**Dataset rows**.

· · · · · · ·

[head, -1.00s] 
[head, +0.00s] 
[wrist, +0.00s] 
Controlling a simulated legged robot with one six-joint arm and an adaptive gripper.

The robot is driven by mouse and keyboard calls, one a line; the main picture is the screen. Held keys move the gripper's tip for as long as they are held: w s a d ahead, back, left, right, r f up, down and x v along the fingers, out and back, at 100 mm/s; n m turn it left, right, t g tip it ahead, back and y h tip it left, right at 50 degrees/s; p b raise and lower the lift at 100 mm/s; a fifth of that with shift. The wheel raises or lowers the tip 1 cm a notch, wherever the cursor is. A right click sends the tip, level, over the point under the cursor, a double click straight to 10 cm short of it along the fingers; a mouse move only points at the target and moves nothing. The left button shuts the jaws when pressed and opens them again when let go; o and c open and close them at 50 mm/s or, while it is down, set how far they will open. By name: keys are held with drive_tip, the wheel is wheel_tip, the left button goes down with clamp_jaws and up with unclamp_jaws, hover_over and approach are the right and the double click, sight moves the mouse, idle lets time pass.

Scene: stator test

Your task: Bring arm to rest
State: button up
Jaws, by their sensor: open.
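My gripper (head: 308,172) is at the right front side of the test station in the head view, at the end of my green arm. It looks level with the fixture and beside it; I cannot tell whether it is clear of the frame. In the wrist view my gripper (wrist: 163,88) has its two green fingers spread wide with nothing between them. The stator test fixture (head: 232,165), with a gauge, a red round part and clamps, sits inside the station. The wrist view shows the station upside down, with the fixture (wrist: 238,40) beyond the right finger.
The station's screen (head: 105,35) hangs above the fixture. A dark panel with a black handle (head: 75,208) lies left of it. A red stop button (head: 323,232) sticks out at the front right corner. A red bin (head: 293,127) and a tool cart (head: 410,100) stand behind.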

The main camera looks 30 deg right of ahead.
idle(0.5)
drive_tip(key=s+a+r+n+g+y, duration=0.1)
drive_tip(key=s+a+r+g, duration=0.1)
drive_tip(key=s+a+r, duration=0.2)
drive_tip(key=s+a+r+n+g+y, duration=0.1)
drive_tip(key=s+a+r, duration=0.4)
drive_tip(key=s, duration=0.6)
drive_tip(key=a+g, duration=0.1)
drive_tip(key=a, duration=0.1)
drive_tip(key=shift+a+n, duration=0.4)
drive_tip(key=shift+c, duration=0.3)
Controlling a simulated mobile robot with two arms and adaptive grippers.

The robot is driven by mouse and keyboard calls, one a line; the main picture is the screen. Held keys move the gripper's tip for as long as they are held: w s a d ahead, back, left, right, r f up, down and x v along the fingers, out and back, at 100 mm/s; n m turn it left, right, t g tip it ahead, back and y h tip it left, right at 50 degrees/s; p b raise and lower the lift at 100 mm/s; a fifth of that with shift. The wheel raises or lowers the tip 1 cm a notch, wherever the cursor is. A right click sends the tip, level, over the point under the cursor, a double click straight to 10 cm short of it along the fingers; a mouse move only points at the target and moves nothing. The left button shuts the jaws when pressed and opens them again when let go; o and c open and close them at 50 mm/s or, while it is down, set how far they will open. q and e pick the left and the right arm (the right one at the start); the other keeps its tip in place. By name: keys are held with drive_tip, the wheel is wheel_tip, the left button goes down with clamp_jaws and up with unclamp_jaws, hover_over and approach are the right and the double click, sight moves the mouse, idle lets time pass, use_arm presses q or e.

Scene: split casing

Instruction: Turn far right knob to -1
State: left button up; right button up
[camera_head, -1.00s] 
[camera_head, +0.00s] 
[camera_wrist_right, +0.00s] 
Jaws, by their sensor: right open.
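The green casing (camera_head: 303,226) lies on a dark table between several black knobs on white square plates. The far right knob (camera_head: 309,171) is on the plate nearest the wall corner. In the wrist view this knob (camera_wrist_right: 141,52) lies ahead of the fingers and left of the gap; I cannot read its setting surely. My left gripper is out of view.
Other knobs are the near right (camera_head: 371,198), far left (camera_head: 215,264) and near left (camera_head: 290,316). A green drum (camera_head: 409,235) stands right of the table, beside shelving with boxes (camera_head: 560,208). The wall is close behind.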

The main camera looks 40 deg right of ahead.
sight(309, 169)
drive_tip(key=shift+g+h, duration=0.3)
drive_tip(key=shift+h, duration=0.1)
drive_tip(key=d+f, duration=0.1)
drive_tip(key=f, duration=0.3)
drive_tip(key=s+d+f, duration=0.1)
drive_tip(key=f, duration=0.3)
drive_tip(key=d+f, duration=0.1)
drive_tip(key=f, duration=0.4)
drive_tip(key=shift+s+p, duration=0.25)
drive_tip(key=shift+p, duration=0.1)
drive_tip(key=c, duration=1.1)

· · · · · · ·

**DIRECTIONS FOR THIS TASK**. Copy the records above exactly.

**RESULT OF THE TASK**.
[head, -1.00s] 
[head, +0.00s] 
[wrist, +0.00s] 
Controlling a simulated legged robot with one six-joint arm and an adaptive gripper.

The robot is driven by mouse and keyboard calls, one a line; the main picture is the screen. Held keys move the gripper's tip for as long as they are held: w s a d ahead, back, left, right, r f up, down and x v along the fingers, out and back, at 100 mm/s; n m turn it left, right, t g tip it ahead, back and y h tip it left, right at 50 degrees/s; p b raise and lower the lift at 100 mm/s; a fifth of that with shift. The wheel raises or lowers the tip 1 cm a notch, wherever the cursor is. A right click sends the tip, level, over the point under the cursor, a double click straight to 10 cm short of it along the fingers; a mouse move only points at the target and moves nothing. The left button shuts the jaws when pressed and opens them again when let go; o and c open and close them at 50 mm/s or, while it is down, set how far they will open. By name: keys are held with drive_tip, the wheel is wheel_tip, the left button goes down with clamp_jaws and up with unclamp_jaws, hover_over and approach are the right and the double click, sight moves the mouse, idle lets time pass.

Scene: stator test

Your task: Bring arm to rest
State: button up
Jaws, by their sensor: open.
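My gripper (head: 308,172) is at the right front side of the test station in the head view, at the end of my green arm. It looks level with the fixture and beside it; I cannot tell whether it is clear of the frame. In the wrist view my gripper (wrist: 163,88) has its two green fingers spread wide with nothing between them. The stator test fixture (head: 232,165), with a gauge, a red round part and clamps, sits inside the station. The wrist view shows the station upside down, with the fixture (wrist: 238,40) beyond the right finger.
The station's screen (head: 105,35) hangs above the fixture. A dark panel with a black handle (head: 75,208) lies left of it. A red stop button (head: 323,232) sticks out at the front right corner. A red bin (head: 293,127) and a tool cart (head: 410,100) stand behind.

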The main camera looks 30 deg right of ahead.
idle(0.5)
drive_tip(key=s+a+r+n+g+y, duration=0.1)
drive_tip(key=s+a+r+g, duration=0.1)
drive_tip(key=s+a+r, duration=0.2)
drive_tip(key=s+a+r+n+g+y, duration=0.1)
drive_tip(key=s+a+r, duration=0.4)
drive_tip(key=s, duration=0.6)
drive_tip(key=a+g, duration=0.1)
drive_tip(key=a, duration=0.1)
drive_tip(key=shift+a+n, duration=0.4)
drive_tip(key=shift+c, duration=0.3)
Controlling a simulated mobile robot with two arms and adaptive grippers.

The robot is driven by mouse and keyboard calls, one a line; the main picture is the screen. Held keys move the gripper's tip for as long as they are held: w s a d ahead, back, left, right, r f up, down and x v along the fingers, out and back, at 100 mm/s; n m turn it left, right, t g tip it ahead, back and y h tip it left, right at 50 degrees/s; p b raise and lower the lift at 100 mm/s; a fifth of that with shift. The wheel raises or lowers the tip 1 cm a notch, wherever the cursor is. A right click sends the tip, level, over the point under the cursor, a double click straight to 10 cm short of it along the fingers; a mouse move only points at the target and moves nothing. The left button shuts the jaws when pressed and opens them again when let go; o and c open and close them at 50 mm/s or, while it is down, set how far they will open. q and e pick the left and the right arm (the right one at the start); the other keeps its tip in place. By name: keys are held with drive_tip, the wheel is wheel_tip, the left button goes down with clamp_jaws and up with unclamp_jaws, hover_over and approach are the right and the double click, sight moves the mouse, idle lets time pass, use_arm presses q or e.

Scene: split casing

Instruction: Turn far right knob to -1
State: left button up; right button up
[camera_head, -1.00s] 
[camera_head, +0.00s] 
[camera_wrist_right, +0.00s] 
Jaws, by their sensor: right open.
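The green casing (camera_head: 303,226) lies on a dark table between several black knobs on white square plates. The far right knob (camera_head: 309,171) is on the plate nearest the wall corner. In the wrist view this knob (camera_wrist_right: 141,52) lies ahead of the fingers and left of the gap; I cannot read its setting surely. My left gripper is out of view.
Other knobs are the near right (camera_head: 371,198), far left (camera_head: 215,264) and near left (camera_head: 290,316). A green drum (camera_head: 409,235) stands right of the table, beside shelving with boxes (camera_head: 560,208). The wall is close behind.

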The main camera looks 40 deg right of ahead.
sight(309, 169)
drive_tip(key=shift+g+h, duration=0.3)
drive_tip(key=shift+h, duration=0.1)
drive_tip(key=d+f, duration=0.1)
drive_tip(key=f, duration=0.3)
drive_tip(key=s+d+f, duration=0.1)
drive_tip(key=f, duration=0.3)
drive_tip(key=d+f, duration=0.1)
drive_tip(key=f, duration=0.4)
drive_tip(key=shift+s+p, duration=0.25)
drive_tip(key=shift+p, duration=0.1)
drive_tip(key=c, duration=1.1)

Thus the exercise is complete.